Now, any discussion of this type of topic ought to be prefaced with a note to the effect that we at Boil the Ocean Rims & Chrome Pipes plc hope the best for Nick Dompierre and his family, and that we sat up a bit straighter on the sofa when we seen the 360 flip at the end of his section in “Roll Forever.” As to whether or not the world needs to know of such things as celebrity/public figure drug overdoses is a matter for TMZ’s legal squadron, and the ethics of running an unbylined article based on anonymous sources is a matter we shall assume was debated hotly by those furry mascots that run the ESPN network, or so I understand from seeing some of their television ads.

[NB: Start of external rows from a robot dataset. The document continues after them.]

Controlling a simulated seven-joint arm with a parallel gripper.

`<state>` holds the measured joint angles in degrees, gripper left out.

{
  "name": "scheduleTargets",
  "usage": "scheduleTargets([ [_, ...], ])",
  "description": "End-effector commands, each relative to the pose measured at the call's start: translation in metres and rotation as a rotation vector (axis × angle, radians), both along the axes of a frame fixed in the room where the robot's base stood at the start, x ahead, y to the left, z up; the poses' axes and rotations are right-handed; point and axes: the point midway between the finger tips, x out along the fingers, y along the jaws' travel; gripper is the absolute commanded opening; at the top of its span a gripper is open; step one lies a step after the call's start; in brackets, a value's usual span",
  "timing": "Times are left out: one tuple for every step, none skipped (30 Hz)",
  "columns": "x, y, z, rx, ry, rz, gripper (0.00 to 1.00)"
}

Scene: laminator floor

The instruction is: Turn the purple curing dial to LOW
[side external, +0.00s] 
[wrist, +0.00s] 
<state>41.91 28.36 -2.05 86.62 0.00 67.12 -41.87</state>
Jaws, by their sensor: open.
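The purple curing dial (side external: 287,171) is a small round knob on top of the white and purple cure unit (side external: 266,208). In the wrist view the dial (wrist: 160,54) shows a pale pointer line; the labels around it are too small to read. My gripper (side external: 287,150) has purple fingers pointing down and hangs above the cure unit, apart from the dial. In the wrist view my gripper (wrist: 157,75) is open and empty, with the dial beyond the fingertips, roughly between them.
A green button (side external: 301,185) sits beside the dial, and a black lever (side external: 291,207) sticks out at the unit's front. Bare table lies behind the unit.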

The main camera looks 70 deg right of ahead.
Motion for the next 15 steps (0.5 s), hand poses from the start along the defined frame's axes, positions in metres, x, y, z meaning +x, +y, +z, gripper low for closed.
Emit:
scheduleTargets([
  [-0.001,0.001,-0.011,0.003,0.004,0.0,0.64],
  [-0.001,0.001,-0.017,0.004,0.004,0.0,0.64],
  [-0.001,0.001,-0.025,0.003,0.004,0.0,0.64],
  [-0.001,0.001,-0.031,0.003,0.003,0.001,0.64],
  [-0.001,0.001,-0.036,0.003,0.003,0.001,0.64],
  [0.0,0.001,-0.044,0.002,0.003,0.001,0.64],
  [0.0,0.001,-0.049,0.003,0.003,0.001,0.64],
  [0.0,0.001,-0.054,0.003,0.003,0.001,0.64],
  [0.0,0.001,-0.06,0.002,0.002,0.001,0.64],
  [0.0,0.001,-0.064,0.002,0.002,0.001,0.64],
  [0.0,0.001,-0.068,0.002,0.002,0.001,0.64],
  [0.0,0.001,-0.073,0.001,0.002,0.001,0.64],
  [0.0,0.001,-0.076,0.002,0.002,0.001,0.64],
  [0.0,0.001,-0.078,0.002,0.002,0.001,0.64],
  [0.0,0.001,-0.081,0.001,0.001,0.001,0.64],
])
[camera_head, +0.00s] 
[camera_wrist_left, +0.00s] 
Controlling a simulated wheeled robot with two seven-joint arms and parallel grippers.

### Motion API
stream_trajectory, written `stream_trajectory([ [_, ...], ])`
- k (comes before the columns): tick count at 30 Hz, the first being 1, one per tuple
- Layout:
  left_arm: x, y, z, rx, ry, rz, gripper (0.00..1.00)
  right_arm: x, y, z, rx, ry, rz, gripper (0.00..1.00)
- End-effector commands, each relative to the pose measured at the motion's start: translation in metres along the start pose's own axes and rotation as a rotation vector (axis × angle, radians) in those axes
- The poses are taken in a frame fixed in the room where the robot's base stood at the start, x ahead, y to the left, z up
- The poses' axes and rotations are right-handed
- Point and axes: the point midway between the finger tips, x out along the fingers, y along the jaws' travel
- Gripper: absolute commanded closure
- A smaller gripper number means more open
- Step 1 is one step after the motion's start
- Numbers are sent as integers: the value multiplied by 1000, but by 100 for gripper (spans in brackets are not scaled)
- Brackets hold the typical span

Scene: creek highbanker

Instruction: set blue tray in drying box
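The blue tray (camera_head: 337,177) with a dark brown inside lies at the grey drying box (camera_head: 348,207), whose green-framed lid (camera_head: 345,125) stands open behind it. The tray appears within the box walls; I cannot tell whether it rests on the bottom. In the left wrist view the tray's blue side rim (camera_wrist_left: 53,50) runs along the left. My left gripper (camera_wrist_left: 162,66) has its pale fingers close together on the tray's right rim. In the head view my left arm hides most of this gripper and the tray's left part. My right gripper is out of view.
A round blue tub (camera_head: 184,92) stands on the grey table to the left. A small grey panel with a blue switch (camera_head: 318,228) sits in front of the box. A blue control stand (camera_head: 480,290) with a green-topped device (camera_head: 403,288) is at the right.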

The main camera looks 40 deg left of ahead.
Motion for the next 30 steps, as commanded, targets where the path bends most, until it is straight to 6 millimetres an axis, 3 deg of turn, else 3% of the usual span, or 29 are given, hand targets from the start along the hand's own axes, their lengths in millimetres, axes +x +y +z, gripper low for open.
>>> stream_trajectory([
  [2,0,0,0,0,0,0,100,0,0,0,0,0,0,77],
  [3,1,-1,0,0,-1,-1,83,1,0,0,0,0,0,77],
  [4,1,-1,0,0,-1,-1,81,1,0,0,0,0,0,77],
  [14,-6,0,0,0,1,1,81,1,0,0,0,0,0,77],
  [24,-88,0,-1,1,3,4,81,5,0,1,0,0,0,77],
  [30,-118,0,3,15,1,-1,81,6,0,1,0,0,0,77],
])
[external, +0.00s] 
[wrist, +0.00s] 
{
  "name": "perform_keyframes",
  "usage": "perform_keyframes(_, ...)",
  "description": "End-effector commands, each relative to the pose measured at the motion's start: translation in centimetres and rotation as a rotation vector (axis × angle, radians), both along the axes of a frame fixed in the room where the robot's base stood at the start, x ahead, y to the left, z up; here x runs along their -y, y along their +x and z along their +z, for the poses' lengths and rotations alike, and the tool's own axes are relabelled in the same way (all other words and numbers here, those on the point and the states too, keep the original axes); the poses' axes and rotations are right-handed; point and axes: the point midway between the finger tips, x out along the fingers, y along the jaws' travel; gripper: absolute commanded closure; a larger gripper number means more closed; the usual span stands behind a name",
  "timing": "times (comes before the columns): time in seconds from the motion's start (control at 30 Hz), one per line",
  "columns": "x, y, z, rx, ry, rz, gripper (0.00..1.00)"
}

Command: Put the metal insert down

One can only guess that with the glare of the Olympics generally blotting out all other sporting at the moment, ESPN’s attention will be trained on non-skating athletes that make choices to imbibe intoxicants in and around competitive events, such as that skier bro who bummed out portions of the country a few years ago due to his lackadaisical partying ways.

On our messageboards and emails though the Dompierre item on ESPN has ruffled some feathers, though you may wonder why — we slurp up legends of pro-level debauchery like so many melting chipwiches when they’re related via Big Brother scans, Epicly Later’d confessionals or the odd magazine interview, relishing these partly because dudes like to think this is the type of heady, irresponsible freedom that your major-league baseball bat swinger or Olympic shot-putter isn’t able to discuss as openly, much less talk about the other pros there, what the cops said when they showed up and how much it cost to bail Antwuan Dixon out the next day. So even in the big four magazines nowadays it’s no big whoop to discuss weed smoking, beer guzzling, ecstasy and assorted psychedelics, and though powders and various injectables remain dicey, for those dudes that come out the other side the cautionary tales and recovery scars have become generally accepted gravitas.

In some ways it’s a little rich to get all high and mighty about this ESPN.com blurb, what when the online bulletin board system derives much of its perpetual motion from a volatile fuel composed partly of pro shenanigans, which alongside rumors of tricks recorded provides a grittier base to the constant froth over who is or ain’t keeping it real. In other ways though it smarts to see mainstream media outlets providing the type of juicy celeb-culture natterings that we’re used to looking down our collective noses toward when they are circulated on Slap. This is a raw and reddened zone, at a time when multinationals are outmaneuvering home-grown concerns to capture shrinking market share in the shoe biz, for instance, with Es and DVS on the ropes as Nike adds roster members as rapidly as Godzilla hangs the heads of lesser monsters as trophies on the wall of the undersea cave where he lies in repose until another atom bomb awakens him.

This article is also interesting in that Nick Dompierre’s “big” sponsor, a soda company, is presented as one authority on how he’s doing next to his mom, raising the prospect that big-money sponsors may have to answer in a public forum for transgressions and pitfalls confronted by the dudes they put on. If ESPN.com is enriched with flash-ad revenue from hits generated by this story, you could imagine a scenario where more such items follow suit, perhaps gathering momentum as the energy drink and footwear and sunglass purveyors nibble at their collective fingernails in the event a marketable talent is discovered in a compromising position (perhaps via grainy video shot in the privacy of Godzilla’s undersea lair), and resulting in some such talented bro ultimately getting the boot due to public pressure. If bros sign up for the soda company paycheque, are they signing up for a higher level of personal scrutiny? Is the real problem here somebody else airing our dirty laundry for us? Would the internet be catching feelings if TWS reported this on their website, or if it appeared in a hearsay-friendlier venue such as the beloved “Trash” column in Thrasher? Is Godzilla really “that bad of a dude?”